Should the employees at SPI decide to form a union, the end result will be even more work outsourced to China, India, etc.
Certainly, there are problems within the visual effects industry. These problems are systemic. They will not be resolved in the short or long term without a well thought out, realistic and unified approach.
And, unfortunately to date, ‘well thought out, realistic and unified approach’ has yet to be embraced by the many fighting to be “The Voice” of this industry.
The simple fact is that if VFX houses cannot make a profit without exploiting their workers then they have one of two choices. Either go out of business, or stop letting the studios and producers push them around. And if this drives all of the VFX work overseas on account of lower labor costs and less regulation, then unfortunately, that is just the way the free market system operates.
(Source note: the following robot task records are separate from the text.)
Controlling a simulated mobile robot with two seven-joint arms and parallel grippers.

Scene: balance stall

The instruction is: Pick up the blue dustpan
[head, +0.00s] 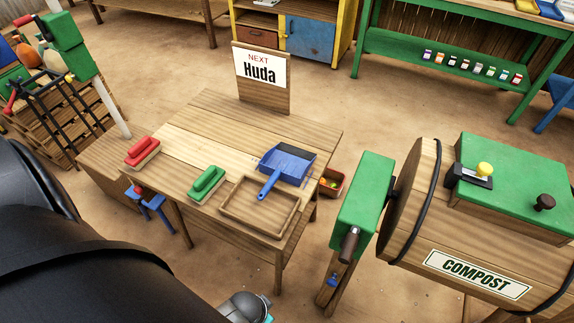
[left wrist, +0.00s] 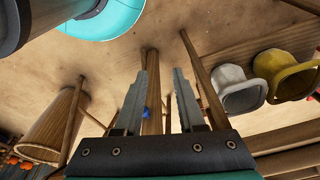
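The blue dustpan (head: 289,161) lies on the right part of the wooden table (head: 225,118) in the head view. Its handle points toward the front left and overhangs the rim of a shallow wooden tray (head: 245,222). No gripper touches the dustpan. In the left wrist view my left gripper (left wrist: 164,70) is open with nothing between its fingers. The dustpan cannot be made out there. The left gripper's fingers do not show in the head view, where a dark arm fills the lower left. My right gripper is in neither view.
A green brush (head: 208,182) and a red brush (head: 141,151) lie left of the dustpan. A compost barrel (head: 462,225) and green box (head: 362,205) stand close on the right. Open floor lies behind the table.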

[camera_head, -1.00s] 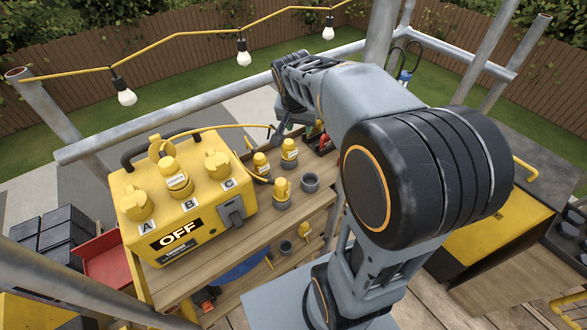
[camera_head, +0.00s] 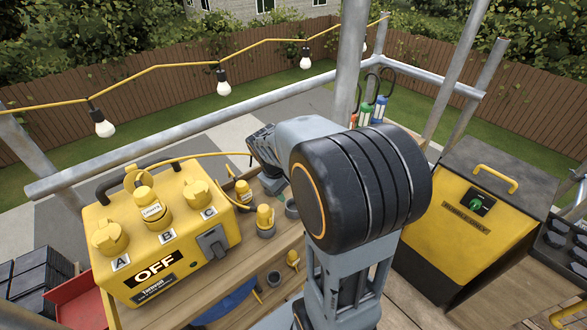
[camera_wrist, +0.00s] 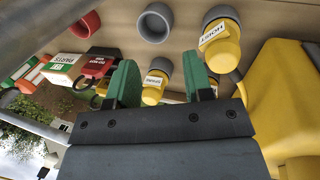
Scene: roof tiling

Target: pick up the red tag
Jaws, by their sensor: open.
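The red tag (camera_wrist: 97,67), with pale lettering, shows in the wrist view, left of and close to my left green finger. A dark ring lies just below it in the picture. I cannot tell whether the finger touches it. My gripper (camera_wrist: 160,65) is open, its two green fingers spread, with nothing held between them. A yellow plug with a white label (camera_wrist: 154,87) shows beyond the gap between the fingers. In the head view my arm covers the fingers, and I do not see the red tag there.
A yellow power box reading OFF (camera_head: 155,268) stands on the wooden bench, left of my arm. A plug labelled HOIST (camera_wrist: 222,45) and a grey socket (camera_wrist: 155,24) are near the fingers. A white-green box (camera_wrist: 62,68) sits beside the tag. A yellow bin (camera_head: 455,225) stands right.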

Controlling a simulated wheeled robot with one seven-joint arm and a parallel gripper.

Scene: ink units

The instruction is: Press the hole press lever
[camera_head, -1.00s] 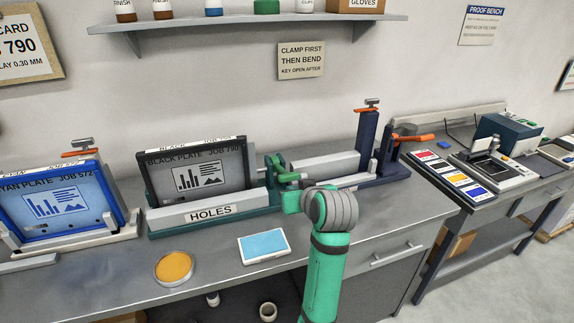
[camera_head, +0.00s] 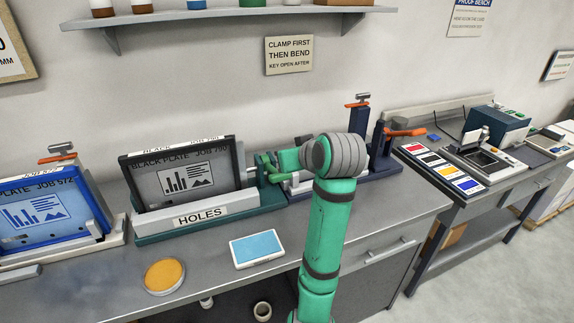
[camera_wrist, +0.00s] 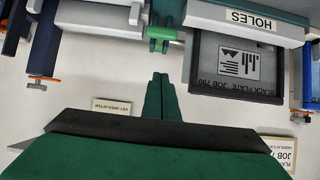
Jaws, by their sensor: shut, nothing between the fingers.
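The hole press (camera_head: 209,215) stands on the bench with its "HOLES" label facing out. The black plate (camera_head: 186,174) for job 790 is upright in it. The green press lever (camera_head: 266,168) is at the press's right end, partly covered by my arm in the head view. In the wrist view, which is upside down, the lever (camera_wrist: 161,36) lies straight beyond my gripper (camera_wrist: 160,78). My gripper is shut and empty, its fingertips pointing toward the lever with a visible gap in the picture.
A plate bender (camera_head: 365,140) with orange handles stands right of the press. A blue plate (camera_head: 40,208) in a holder is at left. A blue pad (camera_head: 257,249) and an orange dish (camera_head: 164,276) lie in front. A shelf (camera_head: 230,18) hangs above.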

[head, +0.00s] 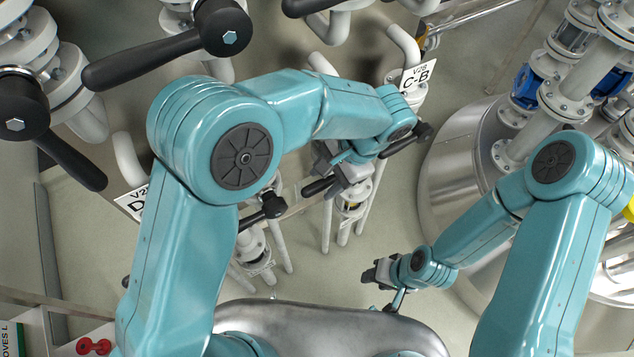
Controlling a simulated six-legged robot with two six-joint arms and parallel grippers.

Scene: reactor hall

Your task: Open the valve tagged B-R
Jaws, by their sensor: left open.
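No tag reading B-R is legible in the head view. One white tag (416,76) reads C-B; another tag (133,202) is partly covered by my left arm and shows a D. My left gripper (334,172) is open, over a white valve (353,204) with a black handle (318,187) right beside its fingers. I cannot tell whether they touch. A black knob end (424,131) shows on the far side of my left wrist. My right gripper (376,273) is lower, over open floor, apart from any valve; its finger gap is unclear.
A smaller black-handled valve (263,212) stands left of my left gripper. Large black levers (158,60) and (62,160) fill the upper left. A steel vessel (455,160) with flanged pipes stands right. Floor around my right gripper is clear.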

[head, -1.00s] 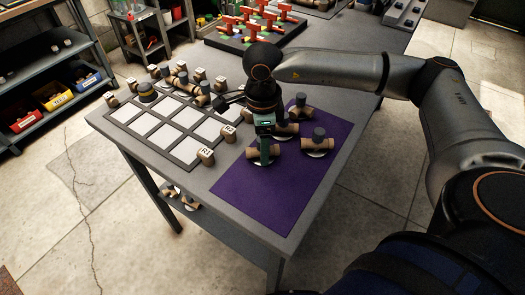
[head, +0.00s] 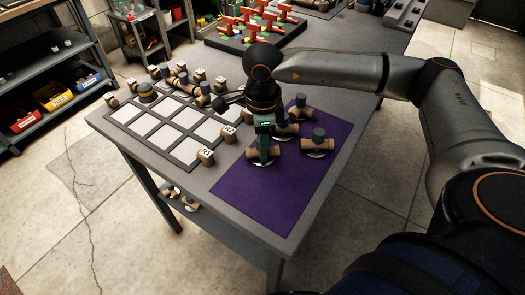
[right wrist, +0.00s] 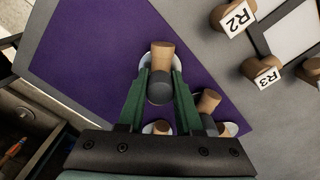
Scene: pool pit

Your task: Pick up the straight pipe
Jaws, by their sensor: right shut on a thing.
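A straight brown pipe (right wrist: 162,54) with a dark grey knob (right wrist: 159,88) sits on a white round base on the purple mat. In the head view this pipe (head: 274,153) is at the mat's left side, partly hidden by the fingers. My right gripper (head: 264,152) points down over it. In the right wrist view the green fingers of my right gripper (right wrist: 159,84) are shut on its knob, one on each side. Whether the base touches the mat is hard to tell. My left gripper is not in view.
Two similar pipe pieces stand close by on the purple mat (head: 262,205), one to the right (head: 318,146) and one behind (head: 286,131). A tray of white squares (head: 165,133) lies left, with labelled blocks such as R1 (head: 205,158). The mat's front is clear.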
You are mistaken. sure some entry level tasks are outsourced but if they COULD do it all in india they would have done so 5 years ago. Its very obvious that they are big communication barriers and the professional mindset over there is not yet ready to work creatively on their own to western standards. the more they get trained the better they will be but its not the main thread.
If the vote fails, I think IATSE may back away from any more attempts at unionizing VFX workers for another long stretch. After all, if they can’t organize at Sony, they will never be able to organize the labor at smaller companies. Hope the vote doesnt fail – good luck, SPI workers! Get this ball rolling!
Im not sure this is true, keep in mind you need a majority vote (more than half of the employees need to want to unionize) for IATSE to get called in. At sony that could mean 250 people. but it could be 10 people at a small shop.
Its about time!
I agree. VFX is going overseas. There’s no point in unionizing now.
What a pathetic fatalist attitude.
I hear they make a great ford f-150 knock off in china. maybe ford should just close down too.
Majority of Union haters have never worked for poverty wages; don’t know what it’s like to continually have their jobs; mortgages; families’ welfare taken away over and over again.
They just simply do not know what it’s like to walk in anothers’ footsteps. If they did…they wouldn’t be on such a bandwagon to outsource any work to overseas…where the workers and their families are treated even worst.
I guess for these studio execs and their studios owned and run by multi national global corporations…the idea that costs cutting union wages and health benefits will do more for their bottom line profit margins…than touching “star” and directors and producer
wages in the millions — as well as their gross points.
How a multi million dollar budget live action movie or animated movie’s success is dependent on cutting union benefits…is beyond me. I just don’t get it anymore.